Cao Dai, or, to give it its full title, Dai Dao Tam Ky Pho Do, is a religion that originated in South Vietnam in 1926. Dai Dao Tam Ky Pho Do translates into 'Great Religion of the Third Period of Revelation and Salvation' and adherents believe that the sect was created directly by God through his communication with its first four disciples. Cao Dai means 'Kingdom of Heaven' and the religion's ultimate goal is to free the believer from the repetitive cycle of birth and death.
The monotheistic Cao Dai saw the light of day in 1926 in the South Vietnamese city of Tay Ninh when, according to Caodaiist belief, God communicated directly with four followers and instructed them to establish a sect that would unite competing religious beliefs and assist people in joining God the Father in Heaven Armed with, literally, heaven-sent information about the new religion's symbolism, teaching and hierarchical structure, the disciples established Cao Dai as an alternative to existing religions and as one which equally revered such usually mutually exclusive figures as Jesus Christ, the Buddha, Confucius and Laozi.
The initial four disciples were Cao Hoai Sang, Ngo Van Chieu, Pham Cong Tac and Cao Quynh Cu and, to date, they have been the people to have the greatest influence on the religion. Ngo Van Chieu later broke away from Cao Dai, however, and established the splinter sect called Chieu Minh, and at the same time refused appointment as the first Caodaiist Pope.
Today Cao Dai has between 2.5million and 8million adherents in Vietnam, with a further 30,000 living in Australia, the USA and Europe. Although Cao Dai may be structured so that it's hierarchy resembles that of a democracy, the religion itself is anti-confrontational and does not involve itself in the politics of the countries in which its followers live.
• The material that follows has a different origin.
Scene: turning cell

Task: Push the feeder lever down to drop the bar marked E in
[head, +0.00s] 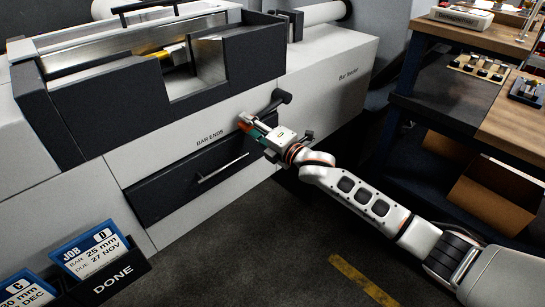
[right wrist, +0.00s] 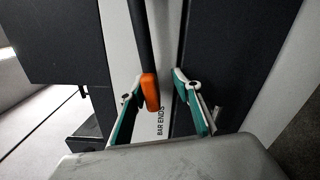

In a nutshell, Caodaiists follow paths of nonviolence, prayer, the veneration of ancestors and vegetarianism so as to reach their goals of uniting with God and being released from the birth/death cycle. Followers are divided into three separate classes based upon which level they have reached in The Three Teachings, and these classes are, from lowest to highest, saint, sage and Buddha. Caodaiists also believe in gender equality, although women are not permitted to join the two highest Caodaiist religious ranks, and worship both God the Father as well as the Mother Buddha.